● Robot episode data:
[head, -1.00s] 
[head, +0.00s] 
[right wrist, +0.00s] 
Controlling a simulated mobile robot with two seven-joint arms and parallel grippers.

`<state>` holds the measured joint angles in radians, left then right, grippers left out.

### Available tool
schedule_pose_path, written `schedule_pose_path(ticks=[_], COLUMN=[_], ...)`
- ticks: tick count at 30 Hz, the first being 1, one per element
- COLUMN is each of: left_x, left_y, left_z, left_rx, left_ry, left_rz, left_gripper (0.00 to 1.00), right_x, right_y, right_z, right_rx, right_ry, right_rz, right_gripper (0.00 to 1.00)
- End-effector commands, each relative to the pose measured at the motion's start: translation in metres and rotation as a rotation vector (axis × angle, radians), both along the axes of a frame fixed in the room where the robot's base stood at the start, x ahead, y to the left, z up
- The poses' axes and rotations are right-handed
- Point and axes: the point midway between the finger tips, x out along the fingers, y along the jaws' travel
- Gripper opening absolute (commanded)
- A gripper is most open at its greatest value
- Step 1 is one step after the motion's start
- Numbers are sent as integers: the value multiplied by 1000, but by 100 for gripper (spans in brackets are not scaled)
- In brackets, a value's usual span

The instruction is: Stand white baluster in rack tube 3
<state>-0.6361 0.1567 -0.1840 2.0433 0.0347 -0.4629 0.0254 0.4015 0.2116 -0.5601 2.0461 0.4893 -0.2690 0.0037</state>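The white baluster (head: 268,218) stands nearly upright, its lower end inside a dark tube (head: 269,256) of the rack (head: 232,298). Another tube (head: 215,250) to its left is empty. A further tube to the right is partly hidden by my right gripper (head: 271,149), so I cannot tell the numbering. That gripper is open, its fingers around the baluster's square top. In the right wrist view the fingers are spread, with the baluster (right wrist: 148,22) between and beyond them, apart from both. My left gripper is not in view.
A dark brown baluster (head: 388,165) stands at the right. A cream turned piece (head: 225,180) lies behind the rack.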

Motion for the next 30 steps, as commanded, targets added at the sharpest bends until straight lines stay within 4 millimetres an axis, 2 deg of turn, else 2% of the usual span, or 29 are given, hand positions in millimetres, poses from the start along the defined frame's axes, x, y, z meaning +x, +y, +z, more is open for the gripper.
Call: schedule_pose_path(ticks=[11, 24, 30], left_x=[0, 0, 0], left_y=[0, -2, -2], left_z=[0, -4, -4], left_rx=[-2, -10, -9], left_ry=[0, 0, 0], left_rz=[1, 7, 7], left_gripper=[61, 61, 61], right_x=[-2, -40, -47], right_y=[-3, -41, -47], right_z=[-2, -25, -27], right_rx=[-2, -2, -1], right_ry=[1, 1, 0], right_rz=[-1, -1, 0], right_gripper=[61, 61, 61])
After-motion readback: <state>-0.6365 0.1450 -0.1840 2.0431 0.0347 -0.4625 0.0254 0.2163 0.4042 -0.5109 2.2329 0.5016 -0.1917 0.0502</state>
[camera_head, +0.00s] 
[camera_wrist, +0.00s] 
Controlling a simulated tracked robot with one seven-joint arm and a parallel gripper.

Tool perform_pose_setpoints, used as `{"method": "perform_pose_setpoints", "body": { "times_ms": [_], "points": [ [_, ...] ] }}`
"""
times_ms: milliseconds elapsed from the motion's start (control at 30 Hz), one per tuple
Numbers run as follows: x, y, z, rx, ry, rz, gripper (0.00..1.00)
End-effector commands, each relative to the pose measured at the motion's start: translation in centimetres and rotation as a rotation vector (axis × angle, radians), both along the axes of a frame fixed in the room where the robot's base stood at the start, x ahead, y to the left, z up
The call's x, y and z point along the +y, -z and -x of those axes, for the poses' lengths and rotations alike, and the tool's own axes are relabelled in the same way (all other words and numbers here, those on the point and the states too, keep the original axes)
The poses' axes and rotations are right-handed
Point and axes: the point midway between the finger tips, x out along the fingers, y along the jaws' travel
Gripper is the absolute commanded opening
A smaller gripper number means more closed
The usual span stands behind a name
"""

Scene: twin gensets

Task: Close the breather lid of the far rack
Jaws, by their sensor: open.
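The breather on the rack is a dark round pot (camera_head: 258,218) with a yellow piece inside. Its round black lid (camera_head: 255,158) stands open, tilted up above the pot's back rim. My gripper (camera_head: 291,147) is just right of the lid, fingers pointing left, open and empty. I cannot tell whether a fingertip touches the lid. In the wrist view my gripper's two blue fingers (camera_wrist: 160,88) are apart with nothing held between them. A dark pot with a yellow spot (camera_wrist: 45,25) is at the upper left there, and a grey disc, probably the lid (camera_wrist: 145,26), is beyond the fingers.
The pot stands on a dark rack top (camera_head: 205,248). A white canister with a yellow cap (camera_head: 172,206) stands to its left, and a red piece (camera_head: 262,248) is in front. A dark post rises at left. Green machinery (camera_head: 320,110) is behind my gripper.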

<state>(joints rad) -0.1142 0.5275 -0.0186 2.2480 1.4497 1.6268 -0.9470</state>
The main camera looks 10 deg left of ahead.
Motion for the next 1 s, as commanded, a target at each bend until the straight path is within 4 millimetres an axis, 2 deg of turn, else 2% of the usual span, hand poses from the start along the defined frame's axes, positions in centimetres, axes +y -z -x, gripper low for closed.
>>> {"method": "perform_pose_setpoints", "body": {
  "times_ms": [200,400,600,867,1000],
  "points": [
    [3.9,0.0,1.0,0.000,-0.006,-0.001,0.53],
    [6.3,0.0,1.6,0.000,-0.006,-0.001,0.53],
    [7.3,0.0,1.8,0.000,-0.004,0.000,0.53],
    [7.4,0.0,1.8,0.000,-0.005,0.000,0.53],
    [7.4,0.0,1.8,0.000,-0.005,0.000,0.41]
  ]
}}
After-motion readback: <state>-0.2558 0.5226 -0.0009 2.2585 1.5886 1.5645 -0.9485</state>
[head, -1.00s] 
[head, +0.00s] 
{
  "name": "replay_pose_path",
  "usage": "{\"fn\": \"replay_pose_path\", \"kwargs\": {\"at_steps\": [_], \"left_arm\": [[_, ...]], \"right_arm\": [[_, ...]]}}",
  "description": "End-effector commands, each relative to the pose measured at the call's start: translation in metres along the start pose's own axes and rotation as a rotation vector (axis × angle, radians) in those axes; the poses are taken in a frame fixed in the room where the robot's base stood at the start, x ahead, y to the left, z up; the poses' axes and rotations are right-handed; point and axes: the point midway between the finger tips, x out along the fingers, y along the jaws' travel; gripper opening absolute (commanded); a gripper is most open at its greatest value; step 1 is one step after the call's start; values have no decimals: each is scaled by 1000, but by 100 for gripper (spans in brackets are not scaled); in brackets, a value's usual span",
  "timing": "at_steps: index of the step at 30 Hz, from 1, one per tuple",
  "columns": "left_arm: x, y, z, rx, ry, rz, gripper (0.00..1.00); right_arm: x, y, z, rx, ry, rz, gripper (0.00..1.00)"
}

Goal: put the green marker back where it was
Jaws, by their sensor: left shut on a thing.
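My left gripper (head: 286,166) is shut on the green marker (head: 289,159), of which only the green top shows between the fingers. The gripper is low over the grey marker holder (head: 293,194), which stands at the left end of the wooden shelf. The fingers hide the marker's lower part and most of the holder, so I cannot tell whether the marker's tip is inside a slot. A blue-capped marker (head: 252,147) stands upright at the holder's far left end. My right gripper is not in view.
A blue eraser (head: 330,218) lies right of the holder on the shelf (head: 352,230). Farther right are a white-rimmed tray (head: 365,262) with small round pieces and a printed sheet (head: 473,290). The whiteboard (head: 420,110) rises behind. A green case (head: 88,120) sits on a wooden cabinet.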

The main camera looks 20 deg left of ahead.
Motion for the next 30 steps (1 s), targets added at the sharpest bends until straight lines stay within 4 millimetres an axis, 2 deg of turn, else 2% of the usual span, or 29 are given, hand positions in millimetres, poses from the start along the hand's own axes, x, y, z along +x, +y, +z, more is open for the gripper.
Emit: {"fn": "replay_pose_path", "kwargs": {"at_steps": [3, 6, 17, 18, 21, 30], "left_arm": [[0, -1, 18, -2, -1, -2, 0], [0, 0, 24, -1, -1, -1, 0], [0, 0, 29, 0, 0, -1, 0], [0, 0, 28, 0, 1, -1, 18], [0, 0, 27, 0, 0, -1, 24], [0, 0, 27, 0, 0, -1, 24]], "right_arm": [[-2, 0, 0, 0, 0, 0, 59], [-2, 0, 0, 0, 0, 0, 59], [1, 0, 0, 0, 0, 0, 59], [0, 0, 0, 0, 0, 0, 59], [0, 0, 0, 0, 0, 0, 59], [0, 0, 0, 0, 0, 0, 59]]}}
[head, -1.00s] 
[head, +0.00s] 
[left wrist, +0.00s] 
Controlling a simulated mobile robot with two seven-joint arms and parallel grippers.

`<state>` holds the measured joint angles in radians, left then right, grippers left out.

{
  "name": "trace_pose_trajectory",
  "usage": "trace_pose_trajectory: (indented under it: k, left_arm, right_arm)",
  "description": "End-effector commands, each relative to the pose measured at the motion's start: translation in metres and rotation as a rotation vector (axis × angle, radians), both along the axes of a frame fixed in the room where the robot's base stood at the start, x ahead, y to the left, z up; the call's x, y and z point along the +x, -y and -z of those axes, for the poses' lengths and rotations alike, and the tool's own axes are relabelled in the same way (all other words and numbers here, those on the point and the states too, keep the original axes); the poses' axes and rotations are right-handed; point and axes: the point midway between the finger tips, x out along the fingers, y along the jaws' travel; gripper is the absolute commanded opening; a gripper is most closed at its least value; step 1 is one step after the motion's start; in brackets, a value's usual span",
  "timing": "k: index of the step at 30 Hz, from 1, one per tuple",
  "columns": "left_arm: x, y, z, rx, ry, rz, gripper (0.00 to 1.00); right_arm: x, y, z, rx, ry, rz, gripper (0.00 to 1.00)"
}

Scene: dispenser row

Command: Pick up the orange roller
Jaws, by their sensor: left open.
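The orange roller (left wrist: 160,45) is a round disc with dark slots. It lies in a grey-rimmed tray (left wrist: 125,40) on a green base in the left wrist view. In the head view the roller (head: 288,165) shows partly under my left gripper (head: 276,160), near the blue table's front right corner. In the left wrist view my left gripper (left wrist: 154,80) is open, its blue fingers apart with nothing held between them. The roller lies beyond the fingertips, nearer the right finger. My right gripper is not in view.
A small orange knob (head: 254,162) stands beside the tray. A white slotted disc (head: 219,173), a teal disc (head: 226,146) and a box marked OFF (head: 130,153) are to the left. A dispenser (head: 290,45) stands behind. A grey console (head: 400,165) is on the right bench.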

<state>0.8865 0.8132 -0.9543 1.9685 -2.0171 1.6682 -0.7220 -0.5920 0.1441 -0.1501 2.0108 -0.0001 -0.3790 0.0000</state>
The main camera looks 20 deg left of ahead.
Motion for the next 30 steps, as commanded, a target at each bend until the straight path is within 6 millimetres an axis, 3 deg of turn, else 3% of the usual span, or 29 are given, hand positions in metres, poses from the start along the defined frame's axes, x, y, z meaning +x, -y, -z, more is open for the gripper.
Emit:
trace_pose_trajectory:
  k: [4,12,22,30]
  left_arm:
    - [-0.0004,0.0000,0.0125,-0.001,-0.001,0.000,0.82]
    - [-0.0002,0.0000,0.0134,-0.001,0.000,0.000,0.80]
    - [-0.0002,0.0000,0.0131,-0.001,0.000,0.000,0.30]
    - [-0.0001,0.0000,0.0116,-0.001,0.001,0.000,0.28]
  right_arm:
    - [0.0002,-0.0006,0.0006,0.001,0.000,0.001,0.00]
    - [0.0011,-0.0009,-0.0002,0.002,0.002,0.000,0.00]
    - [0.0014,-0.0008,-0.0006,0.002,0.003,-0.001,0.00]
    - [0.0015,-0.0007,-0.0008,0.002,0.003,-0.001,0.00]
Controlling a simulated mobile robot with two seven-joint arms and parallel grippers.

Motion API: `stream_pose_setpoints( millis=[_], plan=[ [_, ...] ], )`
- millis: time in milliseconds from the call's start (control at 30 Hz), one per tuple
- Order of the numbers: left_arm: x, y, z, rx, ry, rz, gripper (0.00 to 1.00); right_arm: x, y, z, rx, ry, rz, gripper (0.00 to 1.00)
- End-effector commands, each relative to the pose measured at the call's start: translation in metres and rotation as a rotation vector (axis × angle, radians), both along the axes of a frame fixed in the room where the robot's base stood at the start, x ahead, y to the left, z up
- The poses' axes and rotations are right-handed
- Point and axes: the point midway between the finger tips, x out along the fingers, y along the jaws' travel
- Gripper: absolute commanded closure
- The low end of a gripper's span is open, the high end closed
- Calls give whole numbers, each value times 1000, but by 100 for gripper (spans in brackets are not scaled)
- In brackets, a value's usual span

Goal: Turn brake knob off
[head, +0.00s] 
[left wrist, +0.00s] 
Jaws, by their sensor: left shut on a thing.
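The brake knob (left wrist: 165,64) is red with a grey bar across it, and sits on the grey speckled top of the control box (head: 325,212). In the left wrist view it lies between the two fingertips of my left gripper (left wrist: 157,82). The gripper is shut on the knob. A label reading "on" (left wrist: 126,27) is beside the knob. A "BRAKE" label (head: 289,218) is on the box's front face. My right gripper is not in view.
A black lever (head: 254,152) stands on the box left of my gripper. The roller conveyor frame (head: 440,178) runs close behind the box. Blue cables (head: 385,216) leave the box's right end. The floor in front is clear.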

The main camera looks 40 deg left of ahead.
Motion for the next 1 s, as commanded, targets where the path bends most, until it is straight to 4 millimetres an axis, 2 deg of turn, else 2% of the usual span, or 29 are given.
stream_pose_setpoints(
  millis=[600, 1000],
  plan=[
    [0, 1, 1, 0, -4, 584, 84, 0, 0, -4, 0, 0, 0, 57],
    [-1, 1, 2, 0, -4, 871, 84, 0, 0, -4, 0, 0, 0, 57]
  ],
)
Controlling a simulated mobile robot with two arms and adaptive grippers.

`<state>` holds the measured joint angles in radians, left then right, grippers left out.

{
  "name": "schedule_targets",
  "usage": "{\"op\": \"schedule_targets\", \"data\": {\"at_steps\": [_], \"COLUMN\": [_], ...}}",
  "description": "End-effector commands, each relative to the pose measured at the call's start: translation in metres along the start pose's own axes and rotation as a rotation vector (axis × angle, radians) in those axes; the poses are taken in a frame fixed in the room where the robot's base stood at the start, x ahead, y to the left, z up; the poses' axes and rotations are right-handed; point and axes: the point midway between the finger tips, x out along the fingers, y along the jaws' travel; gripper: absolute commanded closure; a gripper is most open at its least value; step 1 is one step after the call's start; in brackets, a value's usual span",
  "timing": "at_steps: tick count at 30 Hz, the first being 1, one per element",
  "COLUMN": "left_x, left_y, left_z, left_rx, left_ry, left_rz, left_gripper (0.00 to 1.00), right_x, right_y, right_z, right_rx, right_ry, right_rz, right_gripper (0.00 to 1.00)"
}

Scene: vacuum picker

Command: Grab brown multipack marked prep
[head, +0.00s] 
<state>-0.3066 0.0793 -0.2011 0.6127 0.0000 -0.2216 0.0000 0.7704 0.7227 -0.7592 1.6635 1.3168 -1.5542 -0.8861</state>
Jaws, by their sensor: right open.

● Task objective:
Copy exactly the lines from the line with "Numbers run as" up to and including the line with "translation in centimetres", and no other lines.

● Final answer:
Numbers run as follows: x, y, z, rx, ry, rz, gripper (0.00..1.00)
End-effector commands, each relative to the pose measured at the motion's start: translation in centimetres and rotation as a rotation vector (axis × angle, radians), both along the axes of a frame fixed in the room where the robot's base stood at the start, x ahead, y to the left, z up

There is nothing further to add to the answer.